On Sunday, 11 October 2015 at 22:12:50 UTC, Ola Fosheim Grøstad wrote:
On Sunday, 11 October 2015 at 21:15:38 UTC, Jonathan M Davis wrote:
In this case in C++, because the ref-counting is not built-in to the type, there is no way for the Child to have access to its parent via a shared_ptr. It has to be done via a normal pointer. D has exactly this same problem. If the ref-counting isn't built-in, then there are cases where you have to let a non-ref-counted reference escape.

In this case one should use unique_ptr, so the D discussion about ref counting is irrelevant. If you have truely shared_ptr semantics and back pointers, then one shoud use weak_ptr for this since the back pointers don't own the resource. Keep in mind that shared_ptr only denote ownership, not resource usage.

I don't want get into arguments about smart_ptr and unique_ptr. It's completely irrelevant to my point.

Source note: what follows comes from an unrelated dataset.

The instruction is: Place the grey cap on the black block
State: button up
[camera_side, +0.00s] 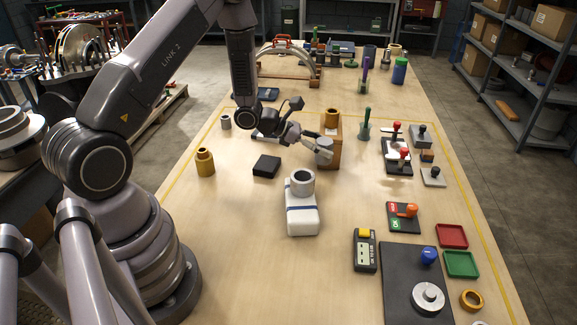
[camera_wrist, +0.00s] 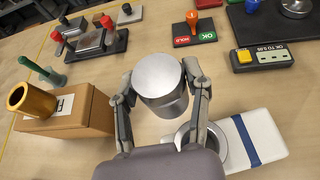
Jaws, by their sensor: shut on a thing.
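The grey cap (camera_wrist: 160,75) is a plain metal cylinder held between the two fingers of my gripper (camera_wrist: 158,88) in the wrist view. In the side view the cap (camera_side: 323,153) is in my gripper (camera_side: 318,146), in front of a brown box. I cannot tell exactly how high it is above the table. The black block (camera_side: 266,166) lies flat on the table to the left of my gripper in the side view, with nothing on top. It is not seen in the wrist view.
The brown box (camera_side: 331,158) with a brass cylinder (camera_side: 332,117) on it is close by my gripper. A white block with a blue band (camera_side: 303,221) and a grey ring (camera_side: 302,183) lies nearer the camera. A brass part (camera_side: 205,163) stands left of the black block.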

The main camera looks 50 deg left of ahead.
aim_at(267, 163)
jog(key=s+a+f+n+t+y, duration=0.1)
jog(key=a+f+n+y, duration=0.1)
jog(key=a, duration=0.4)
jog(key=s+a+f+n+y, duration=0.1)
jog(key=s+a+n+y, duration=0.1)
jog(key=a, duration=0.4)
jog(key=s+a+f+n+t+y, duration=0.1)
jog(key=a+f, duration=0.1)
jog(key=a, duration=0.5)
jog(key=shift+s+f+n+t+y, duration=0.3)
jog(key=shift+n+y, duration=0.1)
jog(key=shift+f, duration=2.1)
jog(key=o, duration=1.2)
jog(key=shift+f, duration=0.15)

weak_ptr doesn't work when the child is constructed by the parent in the parent's constructor. The fact that the parent does not have access to the smart pointer type that it's about to be put into means that it cannot give that to the child. It has to give it a normal pointer. And that means that you can't make it so that all accesses to the parent object are via a smart pointer. And in the case of D, that means that it doesn't work to restrict all access to a class object to a wrapper struct like RefCounted, and it becomes quite easy for a reference to the class object to escape the wrapper struct. And that means that it's not @safe, because the wrapper struct might destroy the class object when it's destroyed (because its ref-count reached 0) while a reference to that class object is still floating around somewhere. Obviously, it can work (it works in C++). It just means that it can't be @safe and that the programmer has to worry about ensuring that memory doesn't get used incorrectly. But part of the whole point of DIP 74 is so that we can have @safe ref-counting in D.